▶ **Task prompt**: From the listing below, extract each line containing the string "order".

▶ **Available records**:
⟨
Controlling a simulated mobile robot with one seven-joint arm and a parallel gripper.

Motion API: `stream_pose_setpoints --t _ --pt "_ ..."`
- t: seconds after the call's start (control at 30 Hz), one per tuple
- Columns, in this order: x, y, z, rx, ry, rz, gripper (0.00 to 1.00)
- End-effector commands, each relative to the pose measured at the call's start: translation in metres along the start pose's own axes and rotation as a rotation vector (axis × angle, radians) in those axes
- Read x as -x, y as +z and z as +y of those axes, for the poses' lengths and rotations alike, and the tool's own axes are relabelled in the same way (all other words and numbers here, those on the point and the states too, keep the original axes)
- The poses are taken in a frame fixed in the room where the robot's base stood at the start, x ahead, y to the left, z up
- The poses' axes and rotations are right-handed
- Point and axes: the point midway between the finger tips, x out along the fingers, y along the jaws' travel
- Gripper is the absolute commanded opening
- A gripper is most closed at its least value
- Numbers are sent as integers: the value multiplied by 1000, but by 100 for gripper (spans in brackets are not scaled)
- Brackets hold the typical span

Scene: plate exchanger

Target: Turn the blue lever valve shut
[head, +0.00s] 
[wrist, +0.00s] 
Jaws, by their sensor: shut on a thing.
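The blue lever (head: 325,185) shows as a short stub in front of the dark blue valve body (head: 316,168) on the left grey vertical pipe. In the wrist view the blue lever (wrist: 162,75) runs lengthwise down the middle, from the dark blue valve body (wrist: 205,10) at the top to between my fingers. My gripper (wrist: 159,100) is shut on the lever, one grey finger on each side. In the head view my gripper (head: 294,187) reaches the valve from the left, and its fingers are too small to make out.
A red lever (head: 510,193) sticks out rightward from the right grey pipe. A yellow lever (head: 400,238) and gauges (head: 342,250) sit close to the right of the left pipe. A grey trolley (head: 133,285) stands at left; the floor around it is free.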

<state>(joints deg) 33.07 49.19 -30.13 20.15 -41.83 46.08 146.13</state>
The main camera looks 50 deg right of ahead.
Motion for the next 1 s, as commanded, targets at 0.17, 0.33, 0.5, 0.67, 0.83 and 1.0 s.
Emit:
⟩
⟨
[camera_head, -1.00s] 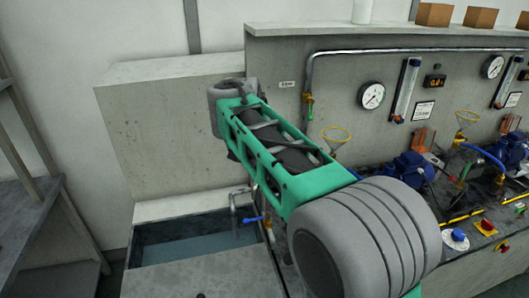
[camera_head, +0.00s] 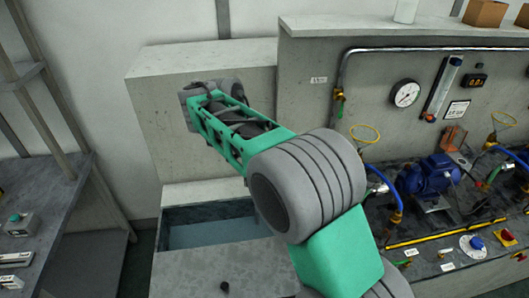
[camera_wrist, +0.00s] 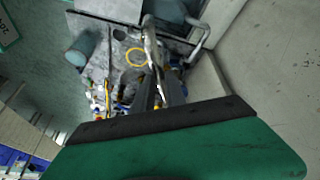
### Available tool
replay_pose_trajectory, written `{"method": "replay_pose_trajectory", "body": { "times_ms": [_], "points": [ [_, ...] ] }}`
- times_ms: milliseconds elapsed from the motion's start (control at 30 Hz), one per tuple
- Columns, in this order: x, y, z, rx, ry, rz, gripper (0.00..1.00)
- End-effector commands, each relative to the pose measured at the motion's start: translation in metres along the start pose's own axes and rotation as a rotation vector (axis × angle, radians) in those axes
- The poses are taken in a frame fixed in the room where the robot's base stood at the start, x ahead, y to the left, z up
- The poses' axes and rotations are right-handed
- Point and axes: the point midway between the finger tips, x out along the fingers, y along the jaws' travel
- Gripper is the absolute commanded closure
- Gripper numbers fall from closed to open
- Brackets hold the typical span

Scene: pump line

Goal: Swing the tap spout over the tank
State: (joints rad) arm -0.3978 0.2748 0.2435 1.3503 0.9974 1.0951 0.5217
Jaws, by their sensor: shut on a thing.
⟩
⟨
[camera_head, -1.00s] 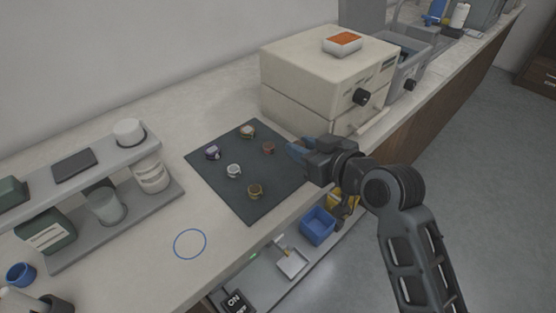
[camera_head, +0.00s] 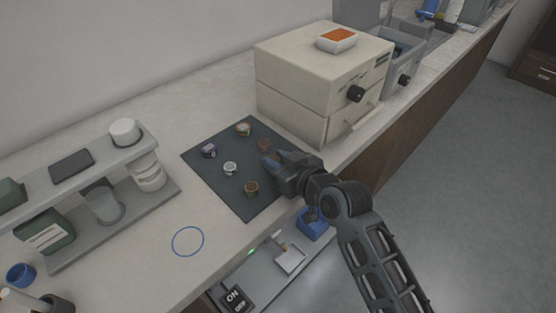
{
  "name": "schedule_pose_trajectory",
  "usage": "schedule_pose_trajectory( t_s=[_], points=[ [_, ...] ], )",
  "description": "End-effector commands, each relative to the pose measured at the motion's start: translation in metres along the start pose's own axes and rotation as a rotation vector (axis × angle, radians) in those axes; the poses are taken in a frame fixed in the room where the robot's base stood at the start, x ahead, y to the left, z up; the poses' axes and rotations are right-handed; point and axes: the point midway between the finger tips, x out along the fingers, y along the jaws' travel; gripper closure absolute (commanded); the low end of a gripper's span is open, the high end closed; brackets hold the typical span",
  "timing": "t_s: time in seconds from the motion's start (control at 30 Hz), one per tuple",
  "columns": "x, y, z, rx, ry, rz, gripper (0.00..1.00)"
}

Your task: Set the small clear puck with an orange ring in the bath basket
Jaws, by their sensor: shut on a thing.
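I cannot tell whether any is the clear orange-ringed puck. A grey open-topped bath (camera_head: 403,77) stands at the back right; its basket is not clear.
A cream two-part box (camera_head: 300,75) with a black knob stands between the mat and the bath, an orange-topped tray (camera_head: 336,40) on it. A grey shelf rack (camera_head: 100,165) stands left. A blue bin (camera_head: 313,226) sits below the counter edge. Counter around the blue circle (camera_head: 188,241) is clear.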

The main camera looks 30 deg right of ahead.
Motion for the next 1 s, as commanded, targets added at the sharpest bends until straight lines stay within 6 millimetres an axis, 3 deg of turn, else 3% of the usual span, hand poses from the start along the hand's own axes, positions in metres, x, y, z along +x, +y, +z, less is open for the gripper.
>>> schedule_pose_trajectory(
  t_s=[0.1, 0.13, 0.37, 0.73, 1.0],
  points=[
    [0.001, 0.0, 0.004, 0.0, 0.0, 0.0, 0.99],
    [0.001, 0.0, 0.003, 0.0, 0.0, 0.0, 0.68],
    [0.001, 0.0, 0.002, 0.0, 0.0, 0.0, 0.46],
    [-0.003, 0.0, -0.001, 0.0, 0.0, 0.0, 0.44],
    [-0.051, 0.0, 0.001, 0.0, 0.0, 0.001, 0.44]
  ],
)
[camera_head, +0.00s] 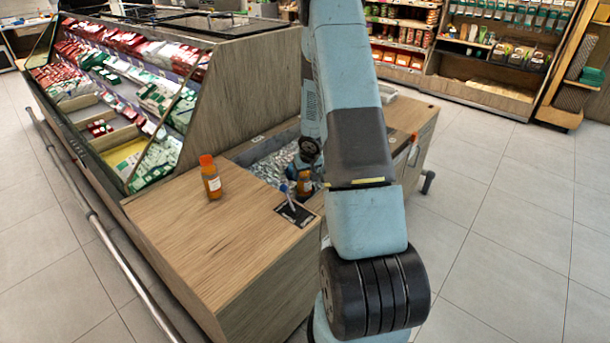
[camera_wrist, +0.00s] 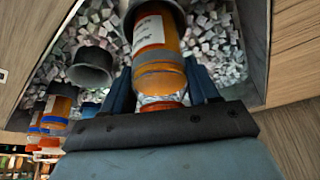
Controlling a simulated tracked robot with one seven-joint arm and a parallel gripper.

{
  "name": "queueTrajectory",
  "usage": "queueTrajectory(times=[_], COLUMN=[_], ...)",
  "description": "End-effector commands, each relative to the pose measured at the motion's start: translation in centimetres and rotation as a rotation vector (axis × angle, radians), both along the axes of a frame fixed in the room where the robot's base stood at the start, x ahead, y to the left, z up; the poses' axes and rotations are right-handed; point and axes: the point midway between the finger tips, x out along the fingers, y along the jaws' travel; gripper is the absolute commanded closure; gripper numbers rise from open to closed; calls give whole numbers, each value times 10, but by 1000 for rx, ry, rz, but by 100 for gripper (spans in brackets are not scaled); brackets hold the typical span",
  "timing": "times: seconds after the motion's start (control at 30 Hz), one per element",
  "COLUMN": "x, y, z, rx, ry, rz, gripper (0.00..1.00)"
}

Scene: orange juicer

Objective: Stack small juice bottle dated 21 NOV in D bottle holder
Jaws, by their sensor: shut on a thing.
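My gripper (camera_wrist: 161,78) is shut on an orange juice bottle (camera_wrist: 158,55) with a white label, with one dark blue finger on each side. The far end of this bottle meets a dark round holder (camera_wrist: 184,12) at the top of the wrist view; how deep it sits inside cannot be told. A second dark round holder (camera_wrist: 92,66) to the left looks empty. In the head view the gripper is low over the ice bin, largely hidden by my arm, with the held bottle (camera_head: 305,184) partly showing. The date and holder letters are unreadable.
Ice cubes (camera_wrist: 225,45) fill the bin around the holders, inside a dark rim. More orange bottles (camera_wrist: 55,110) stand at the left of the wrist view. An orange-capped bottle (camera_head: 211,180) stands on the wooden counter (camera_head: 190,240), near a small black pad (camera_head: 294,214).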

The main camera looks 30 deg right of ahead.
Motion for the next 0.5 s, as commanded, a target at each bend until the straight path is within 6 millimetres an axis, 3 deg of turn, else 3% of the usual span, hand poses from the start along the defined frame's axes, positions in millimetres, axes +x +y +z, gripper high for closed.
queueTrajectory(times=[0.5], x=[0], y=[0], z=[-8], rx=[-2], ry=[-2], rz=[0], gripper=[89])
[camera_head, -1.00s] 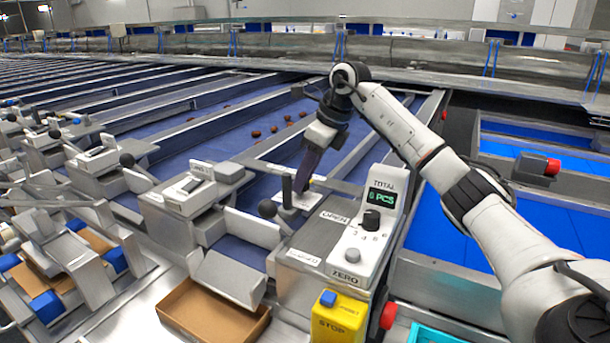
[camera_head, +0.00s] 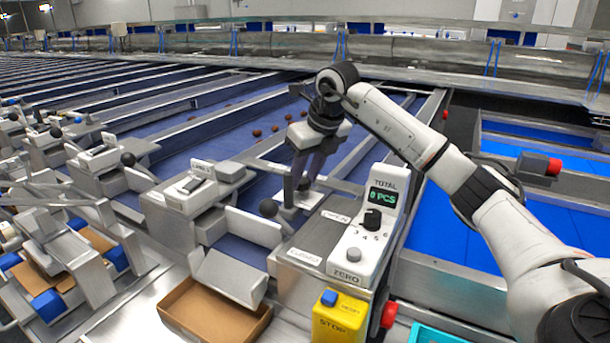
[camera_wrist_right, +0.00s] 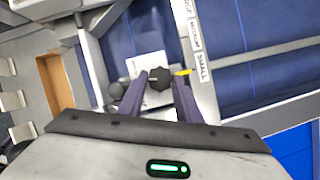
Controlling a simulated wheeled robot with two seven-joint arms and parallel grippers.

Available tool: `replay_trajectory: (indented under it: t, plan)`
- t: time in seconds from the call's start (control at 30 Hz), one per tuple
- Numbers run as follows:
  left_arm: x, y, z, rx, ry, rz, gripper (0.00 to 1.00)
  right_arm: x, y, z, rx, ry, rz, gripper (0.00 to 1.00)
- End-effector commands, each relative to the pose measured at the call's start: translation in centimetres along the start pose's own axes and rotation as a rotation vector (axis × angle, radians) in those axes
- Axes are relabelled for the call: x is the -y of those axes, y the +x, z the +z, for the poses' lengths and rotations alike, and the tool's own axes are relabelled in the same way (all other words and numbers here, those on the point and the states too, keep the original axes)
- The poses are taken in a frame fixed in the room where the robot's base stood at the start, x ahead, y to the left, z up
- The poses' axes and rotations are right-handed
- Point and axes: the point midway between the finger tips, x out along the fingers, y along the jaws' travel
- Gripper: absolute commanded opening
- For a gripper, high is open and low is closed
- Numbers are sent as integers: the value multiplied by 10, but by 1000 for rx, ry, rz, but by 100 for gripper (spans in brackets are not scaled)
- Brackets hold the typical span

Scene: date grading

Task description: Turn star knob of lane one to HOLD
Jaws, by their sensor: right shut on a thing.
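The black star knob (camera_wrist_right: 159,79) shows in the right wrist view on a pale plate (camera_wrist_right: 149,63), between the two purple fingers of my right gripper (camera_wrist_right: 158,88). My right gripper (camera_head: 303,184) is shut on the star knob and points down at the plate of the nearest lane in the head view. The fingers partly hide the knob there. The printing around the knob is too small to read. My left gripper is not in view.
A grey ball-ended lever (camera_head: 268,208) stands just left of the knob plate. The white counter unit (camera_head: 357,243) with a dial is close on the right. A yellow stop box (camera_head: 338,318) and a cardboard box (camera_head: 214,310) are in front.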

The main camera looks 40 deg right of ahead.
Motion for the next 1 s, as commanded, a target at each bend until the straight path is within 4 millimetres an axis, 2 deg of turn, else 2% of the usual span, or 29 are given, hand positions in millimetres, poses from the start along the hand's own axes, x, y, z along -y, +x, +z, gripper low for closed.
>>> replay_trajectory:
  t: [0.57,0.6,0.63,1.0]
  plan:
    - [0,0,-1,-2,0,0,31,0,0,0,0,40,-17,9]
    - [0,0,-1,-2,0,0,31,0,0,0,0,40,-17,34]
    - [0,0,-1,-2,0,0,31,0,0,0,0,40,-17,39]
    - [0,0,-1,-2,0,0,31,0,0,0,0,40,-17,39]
⟩
▶ **Full answer**:
- Columns, in this order: x, y, z, rx, ry, rz, gripper (0.00 to 1.00)
- Columns, in this order: x, y, z, rx, ry, rz, gripper (0.00..1.00)

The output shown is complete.